Restate the entire listing word for word.

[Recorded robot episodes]
▽
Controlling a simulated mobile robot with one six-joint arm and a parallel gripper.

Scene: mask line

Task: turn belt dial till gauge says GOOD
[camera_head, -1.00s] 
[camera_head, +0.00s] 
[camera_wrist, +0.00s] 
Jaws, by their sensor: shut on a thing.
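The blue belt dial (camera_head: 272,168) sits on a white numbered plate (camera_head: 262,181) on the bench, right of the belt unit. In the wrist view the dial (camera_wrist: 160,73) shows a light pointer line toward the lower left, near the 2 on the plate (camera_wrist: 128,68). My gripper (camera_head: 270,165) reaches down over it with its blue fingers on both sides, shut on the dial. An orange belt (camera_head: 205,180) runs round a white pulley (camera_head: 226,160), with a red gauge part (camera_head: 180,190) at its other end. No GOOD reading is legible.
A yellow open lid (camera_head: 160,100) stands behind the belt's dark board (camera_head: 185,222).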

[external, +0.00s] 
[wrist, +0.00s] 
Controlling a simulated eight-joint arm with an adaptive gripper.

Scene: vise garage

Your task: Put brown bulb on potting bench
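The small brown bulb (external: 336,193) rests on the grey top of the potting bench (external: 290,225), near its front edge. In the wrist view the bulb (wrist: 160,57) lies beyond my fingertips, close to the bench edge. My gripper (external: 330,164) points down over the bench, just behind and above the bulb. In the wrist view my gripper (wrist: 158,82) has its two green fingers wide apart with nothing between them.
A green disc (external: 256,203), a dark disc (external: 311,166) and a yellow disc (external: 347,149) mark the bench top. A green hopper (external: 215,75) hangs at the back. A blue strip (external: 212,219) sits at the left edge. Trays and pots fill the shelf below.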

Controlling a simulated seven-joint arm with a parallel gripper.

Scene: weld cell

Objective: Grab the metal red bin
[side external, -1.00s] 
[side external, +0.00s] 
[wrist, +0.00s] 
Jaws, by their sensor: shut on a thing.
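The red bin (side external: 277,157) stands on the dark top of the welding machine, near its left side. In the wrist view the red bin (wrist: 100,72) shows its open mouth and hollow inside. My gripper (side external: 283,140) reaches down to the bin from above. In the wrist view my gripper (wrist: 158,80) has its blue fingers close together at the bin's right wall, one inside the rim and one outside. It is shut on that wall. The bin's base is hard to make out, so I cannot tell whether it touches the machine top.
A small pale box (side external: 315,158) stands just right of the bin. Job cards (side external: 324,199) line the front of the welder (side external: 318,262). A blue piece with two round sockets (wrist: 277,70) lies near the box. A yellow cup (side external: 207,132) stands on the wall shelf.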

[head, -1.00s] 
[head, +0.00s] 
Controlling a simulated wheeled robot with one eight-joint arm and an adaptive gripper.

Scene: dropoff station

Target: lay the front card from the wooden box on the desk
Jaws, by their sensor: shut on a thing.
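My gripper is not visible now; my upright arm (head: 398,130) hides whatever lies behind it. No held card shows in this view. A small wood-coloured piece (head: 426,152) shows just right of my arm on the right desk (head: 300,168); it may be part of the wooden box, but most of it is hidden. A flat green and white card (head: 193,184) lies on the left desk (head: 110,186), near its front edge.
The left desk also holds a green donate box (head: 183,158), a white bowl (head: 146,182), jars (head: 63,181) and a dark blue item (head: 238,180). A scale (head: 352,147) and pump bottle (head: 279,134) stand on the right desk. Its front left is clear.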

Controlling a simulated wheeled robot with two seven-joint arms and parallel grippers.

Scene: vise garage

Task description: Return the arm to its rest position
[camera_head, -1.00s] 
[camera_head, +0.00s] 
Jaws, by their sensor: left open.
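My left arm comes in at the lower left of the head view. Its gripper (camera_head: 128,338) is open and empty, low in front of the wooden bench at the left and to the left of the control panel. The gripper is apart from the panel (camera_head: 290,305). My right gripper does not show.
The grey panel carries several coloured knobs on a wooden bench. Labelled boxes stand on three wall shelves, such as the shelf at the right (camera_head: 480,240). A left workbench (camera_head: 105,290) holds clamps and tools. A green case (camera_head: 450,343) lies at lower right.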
△
REPLY TO THE EXERCISE
Controlling a simulated mobile robot with one six-joint arm and a parallel gripper.

Scene: mask line

Task: turn belt dial till gauge says GOOD
[camera_head, -1.00s] 
[camera_head, +0.00s] 
[camera_wrist, +0.00s] 
Jaws, by their sensor: shut on a thing.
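The blue belt dial (camera_head: 272,168) sits on a white numbered plate (camera_head: 262,181) on the bench, right of the belt unit. In the wrist view the dial (camera_wrist: 160,73) shows a light pointer line toward the lower left, near the 2 on the plate (camera_wrist: 128,68). My gripper (camera_head: 270,165) reaches down over it with its blue fingers on both sides, shut on the dial. An orange belt (camera_head: 205,180) runs round a white pulley (camera_head: 226,160), with a red gauge part (camera_head: 180,190) at its other end. No GOOD reading is legible.
A yellow open lid (camera_head: 160,100) stands behind the belt's dark board (camera_head: 185,222).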

[external, +0.00s] 
[wrist, +0.00s] 
Controlling a simulated eight-joint arm with an adaptive gripper.

Scene: vise garage

Your task: Put brown bulb on potting bench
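The small brown bulb (external: 336,193) rests on the grey top of the potting bench (external: 290,225), near its front edge. In the wrist view the bulb (wrist: 160,57) lies beyond my fingertips, close to the bench edge. My gripper (external: 330,164) points down over the bench, just behind and above the bulb. In the wrist view my gripper (wrist: 158,82) has its two green fingers wide apart with nothing between them.
A green disc (external: 256,203), a dark disc (external: 311,166) and a yellow disc (external: 347,149) mark the bench top. A green hopper (external: 215,75) hangs at the back. A blue strip (external: 212,219) sits at the left edge. Trays and pots fill the shelf below.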

Controlling a simulated seven-joint arm with a parallel gripper.

Scene: weld cell

Objective: Grab the metal red bin
[side external, -1.00s] 
[side external, +0.00s] 
[wrist, +0.00s] 
Jaws, by their sensor: shut on a thing.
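The red bin (side external: 277,157) stands on the dark top of the welding machine, near its left side. In the wrist view the red bin (wrist: 100,72) shows its open mouth and hollow inside. My gripper (side external: 283,140) reaches down to the bin from above. In the wrist view my gripper (wrist: 158,80) has its blue fingers close together at the bin's right wall, one inside the rim and one outside. It is shut on that wall. The bin's base is hard to make out, so I cannot tell whether it touches the machine top.
A small pale box (side external: 315,158) stands just right of the bin. Job cards (side external: 324,199) line the front of the welder (side external: 318,262). A blue piece with two round sockets (wrist: 277,70) lies near the box. A yellow cup (side external: 207,132) stands on the wall shelf.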

[head, -1.00s] 
[head, +0.00s] 
Controlling a simulated wheeled robot with one eight-joint arm and an adaptive gripper.

Scene: dropoff station

Target: lay the front card from the wooden box on the desk
Jaws, by their sensor: shut on a thing.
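My gripper is not visible now; my upright arm (head: 398,130) hides whatever lies behind it. No held card shows in this view. A small wood-coloured piece (head: 426,152) shows just right of my arm on the right desk (head: 300,168); it may be part of the wooden box, but most of it is hidden. A flat green and white card (head: 193,184) lies on the left desk (head: 110,186), near its front edge.
The left desk also holds a green donate box (head: 183,158), a white bowl (head: 146,182), jars (head: 63,181) and a dark blue item (head: 238,180). A scale (head: 352,147) and pump bottle (head: 279,134) stand on the right desk. Its front left is clear.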

Controlling a simulated wheeled robot with two seven-joint arms and parallel grippers.

Scene: vise garage

Task description: Return the arm to its rest position
[camera_head, -1.00s] 
[camera_head, +0.00s] 
Jaws, by their sensor: left open.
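My left arm comes in at the lower left of the head view. Its gripper (camera_head: 128,338) is open and empty, low in front of the wooden bench at the left and to the left of the control panel. The gripper is apart from the panel (camera_head: 290,305). My right gripper does not show.
The grey panel carries several coloured knobs on a wooden bench. Labelled boxes stand on three wall shelves, such as the shelf at the right (camera_head: 480,240). A left workbench (camera_head: 105,290) holds clamps and tools. A green case (camera_head: 450,343) lies at lower right.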

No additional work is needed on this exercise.